▶ [EXERCISE TASK]
Pull out from the material below all lines with "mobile".

▶ [RECORDS TO PROCESS]
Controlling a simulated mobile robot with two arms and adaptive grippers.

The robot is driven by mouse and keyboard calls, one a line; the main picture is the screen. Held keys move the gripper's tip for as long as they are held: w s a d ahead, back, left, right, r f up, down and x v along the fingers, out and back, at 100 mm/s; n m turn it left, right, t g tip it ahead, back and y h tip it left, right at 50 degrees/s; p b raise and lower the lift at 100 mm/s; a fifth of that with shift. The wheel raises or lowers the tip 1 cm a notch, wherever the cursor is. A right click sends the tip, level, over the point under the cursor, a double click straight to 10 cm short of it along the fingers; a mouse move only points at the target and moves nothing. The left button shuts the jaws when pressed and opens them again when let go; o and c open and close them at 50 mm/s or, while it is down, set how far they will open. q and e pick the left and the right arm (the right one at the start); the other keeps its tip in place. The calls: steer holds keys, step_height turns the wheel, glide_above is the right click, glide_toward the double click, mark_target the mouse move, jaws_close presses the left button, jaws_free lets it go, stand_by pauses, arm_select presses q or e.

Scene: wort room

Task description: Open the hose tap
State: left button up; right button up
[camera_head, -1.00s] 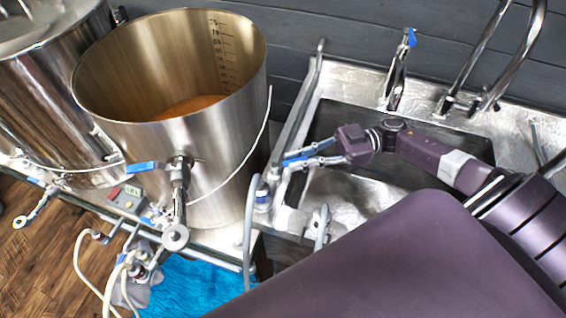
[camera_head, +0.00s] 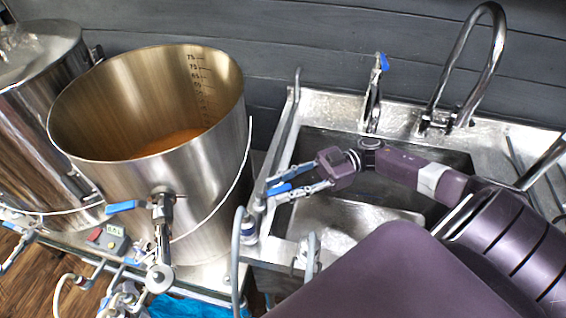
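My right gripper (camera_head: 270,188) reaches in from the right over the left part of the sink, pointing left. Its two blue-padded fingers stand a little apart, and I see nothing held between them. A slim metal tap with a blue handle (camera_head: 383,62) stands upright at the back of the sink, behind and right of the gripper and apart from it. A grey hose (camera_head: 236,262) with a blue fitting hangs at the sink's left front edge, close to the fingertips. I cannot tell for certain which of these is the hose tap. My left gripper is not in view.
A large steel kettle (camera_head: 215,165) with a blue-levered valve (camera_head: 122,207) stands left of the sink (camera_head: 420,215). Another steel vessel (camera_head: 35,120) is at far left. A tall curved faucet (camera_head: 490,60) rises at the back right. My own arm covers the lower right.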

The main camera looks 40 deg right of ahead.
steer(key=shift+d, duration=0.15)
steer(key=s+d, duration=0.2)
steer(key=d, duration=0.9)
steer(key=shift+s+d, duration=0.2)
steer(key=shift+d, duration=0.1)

---

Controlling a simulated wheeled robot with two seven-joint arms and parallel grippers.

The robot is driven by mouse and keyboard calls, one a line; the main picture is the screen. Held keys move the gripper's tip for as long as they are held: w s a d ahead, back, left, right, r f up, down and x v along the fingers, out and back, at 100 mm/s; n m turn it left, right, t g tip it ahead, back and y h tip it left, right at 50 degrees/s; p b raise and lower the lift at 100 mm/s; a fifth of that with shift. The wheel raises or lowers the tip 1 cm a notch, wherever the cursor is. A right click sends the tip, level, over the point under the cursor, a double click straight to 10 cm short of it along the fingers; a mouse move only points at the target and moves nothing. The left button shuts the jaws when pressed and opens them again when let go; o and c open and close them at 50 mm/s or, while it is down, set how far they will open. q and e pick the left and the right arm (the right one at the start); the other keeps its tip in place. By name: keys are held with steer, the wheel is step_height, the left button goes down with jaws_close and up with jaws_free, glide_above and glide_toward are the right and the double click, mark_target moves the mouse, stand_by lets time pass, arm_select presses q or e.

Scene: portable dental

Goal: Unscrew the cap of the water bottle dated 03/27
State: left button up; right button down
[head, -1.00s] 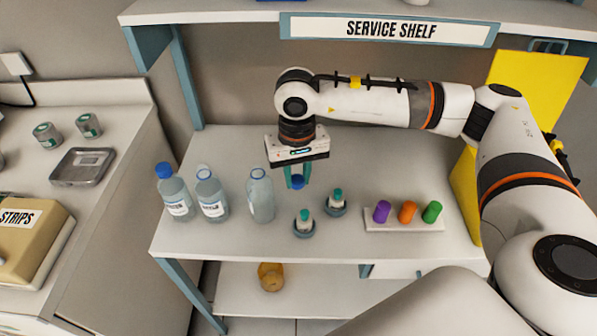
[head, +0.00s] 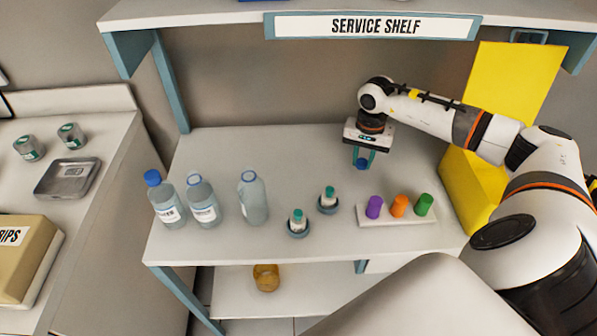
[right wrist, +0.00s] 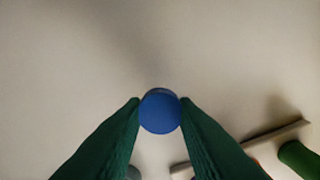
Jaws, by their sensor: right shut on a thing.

--

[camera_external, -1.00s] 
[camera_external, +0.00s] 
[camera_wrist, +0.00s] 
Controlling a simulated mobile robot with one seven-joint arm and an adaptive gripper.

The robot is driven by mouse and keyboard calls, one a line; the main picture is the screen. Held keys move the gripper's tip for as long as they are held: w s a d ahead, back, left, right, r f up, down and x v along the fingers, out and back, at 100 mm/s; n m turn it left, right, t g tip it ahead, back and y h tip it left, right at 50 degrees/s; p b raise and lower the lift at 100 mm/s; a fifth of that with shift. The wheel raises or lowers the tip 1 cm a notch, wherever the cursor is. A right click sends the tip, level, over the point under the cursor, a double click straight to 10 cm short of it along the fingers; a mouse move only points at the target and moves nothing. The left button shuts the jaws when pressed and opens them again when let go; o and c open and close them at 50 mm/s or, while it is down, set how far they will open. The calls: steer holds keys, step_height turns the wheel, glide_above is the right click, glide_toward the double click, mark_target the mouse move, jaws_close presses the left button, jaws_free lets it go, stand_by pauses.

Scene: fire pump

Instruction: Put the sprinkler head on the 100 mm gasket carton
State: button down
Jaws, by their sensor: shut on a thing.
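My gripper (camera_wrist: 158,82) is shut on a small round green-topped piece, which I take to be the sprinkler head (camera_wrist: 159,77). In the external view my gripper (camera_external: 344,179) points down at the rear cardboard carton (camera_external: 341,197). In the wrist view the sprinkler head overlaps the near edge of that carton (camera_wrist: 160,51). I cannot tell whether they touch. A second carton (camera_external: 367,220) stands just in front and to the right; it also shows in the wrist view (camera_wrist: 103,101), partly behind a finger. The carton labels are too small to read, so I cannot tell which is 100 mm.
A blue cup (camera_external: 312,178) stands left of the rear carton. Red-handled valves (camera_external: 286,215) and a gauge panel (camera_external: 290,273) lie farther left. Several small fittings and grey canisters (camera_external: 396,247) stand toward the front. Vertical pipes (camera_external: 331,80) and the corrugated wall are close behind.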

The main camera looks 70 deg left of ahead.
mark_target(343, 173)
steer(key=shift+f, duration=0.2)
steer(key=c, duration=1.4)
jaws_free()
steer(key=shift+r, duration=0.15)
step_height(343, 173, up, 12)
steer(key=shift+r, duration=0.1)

▶ [THE SOLUTION]
Controlling a simulated mobile robot with two arms and adaptive grippers.
Controlling a simulated mobile robot with one seven-joint arm and an adaptive gripper.

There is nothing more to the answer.